Pourquoi ce double titre, l’un en français (supplice chinois), l’autre en anglais (Chinese torture)? Ces deux termes ne sont pas d’exacts synonymes. Le terme anglais évoque une souffrance infligée soit par les autorités légales au cours de l’instruction ou du procès (torture judiciaire), ou tout aussi bien lors de l’exécution (supplices), ou, enfin, les atrocités illégales commises par des individus privés (cruautés, sévices corporels). Toute forme de torture est à présent interdite comme contraire aux droits de l’homme garantis par la loi, de sorte que les formes autrefois « légales » ou « illégales » font désormais l’objet d’une même condamnation morale catégorique. En anglais comme en français, le terme « torture » désigne des pratiques dans leur dimension historique, juridique et morale, d’une manière assez terre-à-terre. « Supplice »a un sens bien différent, et n’a pas d’équivalent en anglais. Il peut certes désigner les mêmes pratiques et les mêmes faits que le terme « torture », mais il leur ajoute une dimension religieuse et culturelle, voire esthétique. Le Supplice par excellence et la crucifixion du Christ (Saint Supplice), et les innombrables martyres chrétiens sont comme autant de variations sur ce thème directeur. Aussi, le terme évoque non seulement une exécution, ou une peine cruelle, mais un récit de salut dont le ressort est le rôle rédempteur de la douleur, une esthétique du corps souffrant, etc. Très influente dans les pays d’obédience catholique (Italie, Espagne, France…), le concept de « supplice » devint la matrice des images de peines et de tortures chinoises, qui donna naissance à tout un univers esthétique et romanesque.
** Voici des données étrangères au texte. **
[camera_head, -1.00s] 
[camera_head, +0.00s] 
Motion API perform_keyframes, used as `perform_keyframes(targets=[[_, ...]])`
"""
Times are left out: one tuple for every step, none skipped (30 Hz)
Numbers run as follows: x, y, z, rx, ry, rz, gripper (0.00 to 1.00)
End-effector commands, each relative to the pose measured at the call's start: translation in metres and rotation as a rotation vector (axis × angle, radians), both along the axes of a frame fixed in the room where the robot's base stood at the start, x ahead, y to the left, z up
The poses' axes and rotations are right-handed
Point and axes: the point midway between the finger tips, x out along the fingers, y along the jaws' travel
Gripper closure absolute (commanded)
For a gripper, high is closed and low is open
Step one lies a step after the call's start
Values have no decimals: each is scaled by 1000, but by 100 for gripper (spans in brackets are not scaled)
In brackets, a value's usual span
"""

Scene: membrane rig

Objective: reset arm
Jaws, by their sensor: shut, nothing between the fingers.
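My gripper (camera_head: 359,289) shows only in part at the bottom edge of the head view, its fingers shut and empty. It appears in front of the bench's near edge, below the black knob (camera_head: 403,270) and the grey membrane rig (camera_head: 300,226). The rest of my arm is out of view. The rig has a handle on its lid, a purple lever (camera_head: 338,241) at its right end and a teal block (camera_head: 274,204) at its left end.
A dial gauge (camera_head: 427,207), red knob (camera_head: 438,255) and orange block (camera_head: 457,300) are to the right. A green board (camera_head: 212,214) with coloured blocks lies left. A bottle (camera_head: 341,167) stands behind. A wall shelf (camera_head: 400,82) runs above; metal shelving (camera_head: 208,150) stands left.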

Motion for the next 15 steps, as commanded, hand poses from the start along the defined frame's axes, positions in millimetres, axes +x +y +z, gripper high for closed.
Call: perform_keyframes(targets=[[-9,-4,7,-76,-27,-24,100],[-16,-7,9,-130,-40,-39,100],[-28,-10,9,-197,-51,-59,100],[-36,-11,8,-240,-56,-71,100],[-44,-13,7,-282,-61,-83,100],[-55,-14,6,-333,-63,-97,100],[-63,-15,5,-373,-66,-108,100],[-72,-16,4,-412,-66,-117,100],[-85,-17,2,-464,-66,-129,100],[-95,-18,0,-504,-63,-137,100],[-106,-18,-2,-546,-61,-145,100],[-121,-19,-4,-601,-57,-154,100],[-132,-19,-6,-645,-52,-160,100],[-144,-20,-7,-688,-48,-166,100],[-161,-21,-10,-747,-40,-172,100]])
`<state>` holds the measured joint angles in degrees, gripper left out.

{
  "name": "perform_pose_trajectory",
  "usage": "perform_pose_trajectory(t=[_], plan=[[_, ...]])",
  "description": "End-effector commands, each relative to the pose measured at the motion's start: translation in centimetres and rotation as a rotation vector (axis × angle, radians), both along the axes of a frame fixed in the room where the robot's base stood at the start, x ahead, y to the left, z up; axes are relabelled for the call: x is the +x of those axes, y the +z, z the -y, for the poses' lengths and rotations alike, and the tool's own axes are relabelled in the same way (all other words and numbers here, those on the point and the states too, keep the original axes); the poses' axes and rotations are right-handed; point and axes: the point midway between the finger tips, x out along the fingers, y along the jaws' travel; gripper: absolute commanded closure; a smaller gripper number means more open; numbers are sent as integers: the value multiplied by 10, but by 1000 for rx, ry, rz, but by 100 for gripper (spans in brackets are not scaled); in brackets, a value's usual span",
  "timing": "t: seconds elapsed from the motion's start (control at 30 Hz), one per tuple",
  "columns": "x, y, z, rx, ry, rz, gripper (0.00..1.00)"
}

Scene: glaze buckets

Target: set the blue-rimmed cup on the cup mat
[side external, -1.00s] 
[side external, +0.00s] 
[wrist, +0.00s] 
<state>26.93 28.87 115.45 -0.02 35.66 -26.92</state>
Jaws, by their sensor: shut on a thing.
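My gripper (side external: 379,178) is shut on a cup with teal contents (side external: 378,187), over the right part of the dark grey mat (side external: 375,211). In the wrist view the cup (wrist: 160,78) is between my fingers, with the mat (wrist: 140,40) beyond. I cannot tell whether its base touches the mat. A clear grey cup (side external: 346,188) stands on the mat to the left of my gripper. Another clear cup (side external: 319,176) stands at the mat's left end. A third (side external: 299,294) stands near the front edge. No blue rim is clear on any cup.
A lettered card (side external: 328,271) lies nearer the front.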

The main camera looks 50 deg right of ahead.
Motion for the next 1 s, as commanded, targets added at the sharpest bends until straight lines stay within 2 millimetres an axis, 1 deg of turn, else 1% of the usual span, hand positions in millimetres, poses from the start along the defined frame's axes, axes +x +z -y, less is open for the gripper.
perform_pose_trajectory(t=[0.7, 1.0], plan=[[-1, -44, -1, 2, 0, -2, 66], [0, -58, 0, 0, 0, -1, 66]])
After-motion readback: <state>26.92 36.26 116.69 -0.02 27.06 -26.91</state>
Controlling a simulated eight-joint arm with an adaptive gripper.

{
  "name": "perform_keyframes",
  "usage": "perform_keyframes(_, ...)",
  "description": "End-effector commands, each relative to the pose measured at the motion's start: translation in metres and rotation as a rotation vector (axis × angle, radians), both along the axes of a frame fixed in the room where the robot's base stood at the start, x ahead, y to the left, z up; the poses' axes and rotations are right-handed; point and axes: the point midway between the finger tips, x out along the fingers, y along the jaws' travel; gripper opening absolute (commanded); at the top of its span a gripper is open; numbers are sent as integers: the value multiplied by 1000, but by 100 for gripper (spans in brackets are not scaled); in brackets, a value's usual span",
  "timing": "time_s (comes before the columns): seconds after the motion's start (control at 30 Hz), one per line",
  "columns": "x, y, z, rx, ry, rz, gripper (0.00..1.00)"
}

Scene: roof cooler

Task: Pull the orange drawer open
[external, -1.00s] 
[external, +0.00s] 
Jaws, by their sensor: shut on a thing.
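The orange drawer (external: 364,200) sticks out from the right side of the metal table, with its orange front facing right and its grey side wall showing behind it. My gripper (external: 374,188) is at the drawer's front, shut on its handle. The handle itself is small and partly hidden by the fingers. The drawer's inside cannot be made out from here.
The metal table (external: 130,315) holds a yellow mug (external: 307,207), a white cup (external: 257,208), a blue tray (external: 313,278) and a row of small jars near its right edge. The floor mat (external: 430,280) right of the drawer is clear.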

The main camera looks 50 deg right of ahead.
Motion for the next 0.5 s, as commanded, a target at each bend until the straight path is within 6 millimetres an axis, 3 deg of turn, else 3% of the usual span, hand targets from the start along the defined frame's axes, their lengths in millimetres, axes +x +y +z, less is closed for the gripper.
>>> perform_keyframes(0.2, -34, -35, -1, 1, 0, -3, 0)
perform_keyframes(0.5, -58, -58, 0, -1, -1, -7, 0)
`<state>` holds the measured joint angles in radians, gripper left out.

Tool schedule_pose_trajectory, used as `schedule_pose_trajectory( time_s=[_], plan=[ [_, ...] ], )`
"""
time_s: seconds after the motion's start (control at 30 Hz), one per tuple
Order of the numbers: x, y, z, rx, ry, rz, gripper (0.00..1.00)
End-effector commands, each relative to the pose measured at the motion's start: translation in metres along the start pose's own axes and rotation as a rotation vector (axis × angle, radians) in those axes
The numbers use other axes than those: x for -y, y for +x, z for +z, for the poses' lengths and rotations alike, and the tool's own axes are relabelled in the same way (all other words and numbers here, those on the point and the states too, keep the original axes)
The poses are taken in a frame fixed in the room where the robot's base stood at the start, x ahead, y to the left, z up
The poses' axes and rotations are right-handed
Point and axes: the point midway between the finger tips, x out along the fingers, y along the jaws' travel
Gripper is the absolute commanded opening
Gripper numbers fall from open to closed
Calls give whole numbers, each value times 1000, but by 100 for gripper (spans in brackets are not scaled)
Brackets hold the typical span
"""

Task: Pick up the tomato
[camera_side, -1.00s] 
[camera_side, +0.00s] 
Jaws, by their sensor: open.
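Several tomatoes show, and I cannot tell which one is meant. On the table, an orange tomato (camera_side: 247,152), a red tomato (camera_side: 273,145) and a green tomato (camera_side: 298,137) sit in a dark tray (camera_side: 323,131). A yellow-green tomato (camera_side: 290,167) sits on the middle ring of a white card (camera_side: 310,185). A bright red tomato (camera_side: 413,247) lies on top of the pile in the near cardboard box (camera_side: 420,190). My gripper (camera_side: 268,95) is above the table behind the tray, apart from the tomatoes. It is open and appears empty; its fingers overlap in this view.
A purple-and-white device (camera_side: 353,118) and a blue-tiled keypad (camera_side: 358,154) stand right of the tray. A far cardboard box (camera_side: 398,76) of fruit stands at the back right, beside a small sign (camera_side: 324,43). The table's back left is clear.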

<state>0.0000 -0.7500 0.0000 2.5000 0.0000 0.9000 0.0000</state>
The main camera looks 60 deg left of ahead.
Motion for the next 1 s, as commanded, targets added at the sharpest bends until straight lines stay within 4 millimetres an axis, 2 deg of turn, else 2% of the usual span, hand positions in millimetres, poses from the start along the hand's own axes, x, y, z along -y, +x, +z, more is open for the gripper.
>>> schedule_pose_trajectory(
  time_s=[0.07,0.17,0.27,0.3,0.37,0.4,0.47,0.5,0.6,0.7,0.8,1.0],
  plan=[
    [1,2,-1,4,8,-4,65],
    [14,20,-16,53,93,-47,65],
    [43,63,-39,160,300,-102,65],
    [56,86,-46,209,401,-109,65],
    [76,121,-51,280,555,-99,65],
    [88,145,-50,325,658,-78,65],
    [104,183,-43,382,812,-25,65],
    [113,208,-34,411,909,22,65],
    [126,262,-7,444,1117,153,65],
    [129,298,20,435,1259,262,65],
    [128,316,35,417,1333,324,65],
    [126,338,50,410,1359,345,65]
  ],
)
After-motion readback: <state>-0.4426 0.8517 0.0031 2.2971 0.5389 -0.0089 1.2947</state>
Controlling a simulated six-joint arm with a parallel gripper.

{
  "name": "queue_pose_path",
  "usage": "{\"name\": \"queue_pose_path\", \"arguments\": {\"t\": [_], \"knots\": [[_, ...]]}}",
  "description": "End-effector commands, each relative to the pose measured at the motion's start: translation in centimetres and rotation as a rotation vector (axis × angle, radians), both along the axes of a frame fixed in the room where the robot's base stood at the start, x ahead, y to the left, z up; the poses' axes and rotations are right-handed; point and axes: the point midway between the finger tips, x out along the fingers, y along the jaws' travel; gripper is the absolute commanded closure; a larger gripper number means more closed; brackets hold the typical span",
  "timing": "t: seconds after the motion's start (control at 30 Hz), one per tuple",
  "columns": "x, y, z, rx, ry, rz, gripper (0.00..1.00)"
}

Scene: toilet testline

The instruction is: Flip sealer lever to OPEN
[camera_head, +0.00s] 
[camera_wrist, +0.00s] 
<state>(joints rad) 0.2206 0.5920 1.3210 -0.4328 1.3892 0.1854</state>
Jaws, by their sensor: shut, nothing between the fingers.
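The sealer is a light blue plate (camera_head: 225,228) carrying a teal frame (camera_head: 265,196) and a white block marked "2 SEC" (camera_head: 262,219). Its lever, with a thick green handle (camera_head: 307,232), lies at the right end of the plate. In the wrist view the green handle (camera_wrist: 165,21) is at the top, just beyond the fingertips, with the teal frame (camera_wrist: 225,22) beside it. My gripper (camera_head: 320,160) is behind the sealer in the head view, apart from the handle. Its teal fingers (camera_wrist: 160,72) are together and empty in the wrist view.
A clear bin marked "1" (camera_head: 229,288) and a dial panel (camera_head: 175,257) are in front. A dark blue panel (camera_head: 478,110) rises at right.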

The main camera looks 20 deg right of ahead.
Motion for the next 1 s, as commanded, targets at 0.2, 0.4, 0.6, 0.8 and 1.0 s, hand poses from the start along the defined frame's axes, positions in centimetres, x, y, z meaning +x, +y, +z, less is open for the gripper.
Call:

Dans notre double titre, donc, « Chinese torture » évoque la torture dans ses aspects pratiques d’après les descriptions réalistes qui en ont été faites, tandis que « supplice chinois » indique plutôt l’arrière plan religieux, culturel et esthétique qui donne forme aux représentations.

Sources et approches

Les sources sur ce sujet sont extrêmement abondantes et diverses, tant en Chine qu’ailleurs. L’iconographie est particulièrement riche ; elle comprend aussi bien des aquarelles chinoises sur « papier de riz » destinées à l’exportation, des photographies d’exécutions réalisées par des soldats français, la statuaire ou les images des peines subies dans l’enfer bouddhique, les nombreux dessins ou gravures rapportés par des voyageurs et missionnaires, etc. La documentation textuelle est immense, puisqu’elle va des sources primaires (archives judiciaires chinoises) aux récits plus ou moins déformés parus dans les journaux, des récits de voyageurs pour la plupart occidentaux aux fictions les plus débridées des romanciers tant occidentaux que chinois, sans oublier les œuvres d’art qui se sont inspirées de supplices chinois réels ou imaginaires.

Ce site vise à fournir, d’une part, un accès aisé et direct aux documents les plus divers, tant visuels que textuels ; d’autre part, un appareil critique permettant d’interpréter et d’exploiter ces sources. La base de données sera mise à disposition des spécialistes intéressés, puis d’un public de plus en plus large au fil de son élaboration.